The No. 1 overall pick looked extremely comfortable in his new home stadium, making short work of a two-minute drill on offense by throwing a 70-yard touchdown pass to tight end Gary Barnidge and then adding a 65-yard scoring strike to David Clowney later on.
It capped an impressive first week for Newton, who led Auburn to a national championship last year and won the Heisman Trophy.
Earlier in training camp, coach Ron Rivera was asked his impressions of Newton and responded, "Wow!"
Fans seemed to have the same reaction Saturday, giving Newton a hero's welcome. Many view him as the savior for an offense that finished last in the league in scoring, total offense and passing yards in 2010.
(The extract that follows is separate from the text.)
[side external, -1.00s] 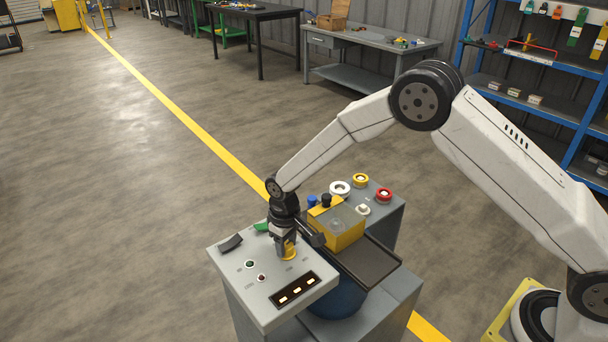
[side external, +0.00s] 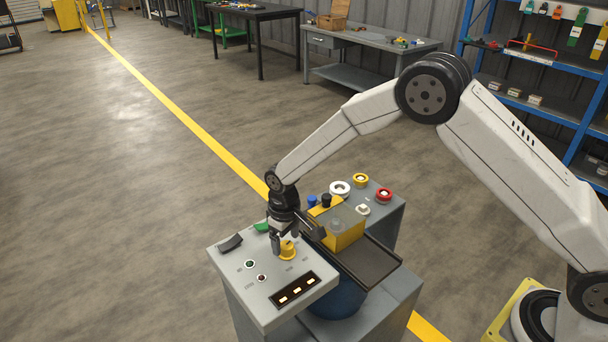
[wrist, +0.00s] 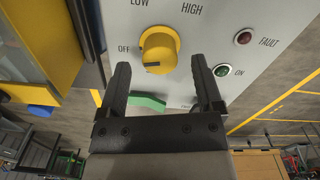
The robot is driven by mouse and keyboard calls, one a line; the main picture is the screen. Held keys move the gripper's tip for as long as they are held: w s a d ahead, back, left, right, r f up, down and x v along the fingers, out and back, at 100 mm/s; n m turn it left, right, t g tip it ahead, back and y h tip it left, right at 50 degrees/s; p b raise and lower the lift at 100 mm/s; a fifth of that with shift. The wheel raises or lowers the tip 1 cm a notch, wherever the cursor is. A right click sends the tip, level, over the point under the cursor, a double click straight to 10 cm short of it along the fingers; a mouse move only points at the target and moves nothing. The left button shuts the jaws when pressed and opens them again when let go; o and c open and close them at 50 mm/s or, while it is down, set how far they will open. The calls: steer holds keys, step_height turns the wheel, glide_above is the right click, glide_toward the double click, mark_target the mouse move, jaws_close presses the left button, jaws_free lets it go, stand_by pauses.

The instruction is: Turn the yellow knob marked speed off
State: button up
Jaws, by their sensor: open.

"It felt great," Newton said. "For me this whole process has been a roller-coaster ride -- up and down, up and down. But the one thing I've been trying to focus on in practice is being more consistent. ... New plays are going in every day. I'm just trying to learn each day."
When asked about Newton in particular, Smith called him "a superior athlete."
"He's on his back foot throwing 50-yard passes. I mean, c'mon," Smith said. "I'm not going to sit here every week and say how good Cam is. He didn't win the Heisman Trophy because there was bad counting on the ballot. He won because he's good."
Rivera isn't saying who'll start the regular season opener on Sept. 11 against the Arizona Cardinals, but it's pretty easy to tell who the fans like. On Saturday they booed Clausen when he threw incomplete passes and cheered when Newton did just about anything.
Smith said both quarterbacks stand a better chance of succeeding in this year's West Coast offense, run by offensive coordinator Rob Chudzinski.
"The quarterbacks are doing what has not been done around here in a long time," Smith said. "The philosophy has been in years past is not to screw it up and now it's put your foot down on the gas pedal and go hard."
Newton praised Chudzinski for being "open-minded" when it comes to the playbook.
"That means a lot to me personally," Newton said. "He's always willing to put in things that make everybody excited. Not only me, but everybody. He's willing to capitalize on my strong points of the game."
It's hard to find someone who's not happy with the new offense which is expected to feature tight ends Greg Olsen and Jeremy Shockey.
Smith, in particular, is thrilled after two seasons where his season statistics dropped off dramatically under former offensive coordinator Jeff Davidson.
"Run blocking is not my forte," Smith said. "And it's nice to have layers and have multiple sets and not be standing in one spot for 70 plays during a game. I get to line up at different spots and it's refreshing. I like that. It's not (coaches) saying, hey, we're going to move you around and then never do it. Here they are actually saying it and it's happening."
Newton, who signed a four-year, $22 million contract with a team option for a fifth season, spent much of Saturday flashing his million-dollar smile and soaking things in.
"In kindergarten they always said kids do something that you want to wake up and do in the morning and enjoy doing that for the rest of your life," Newton said. "I'm under contract for a couple of years so every single day I'm going to enjoy playing football. I'm going to be the person I am and that's enjoying life and playing football."
Notes: The Panthers claimed defensive back Chevis Jackson off waivers from the Denver Broncos. Jackson has played in 33 games with three starts during his three-year career. ... The Panthers were without six defensive starters on Saturday including defensive end Greg Hardy, defensive tackle Ron Edwards, linebackers Jon Beason and Thomas Davis, and cornerbacks Chris Gamble and Captain Munnerlyn. Rivera said the team hasn't made a decision yet on whether they'll place Edwards on injured reserve after he tore his triceps Thursday night.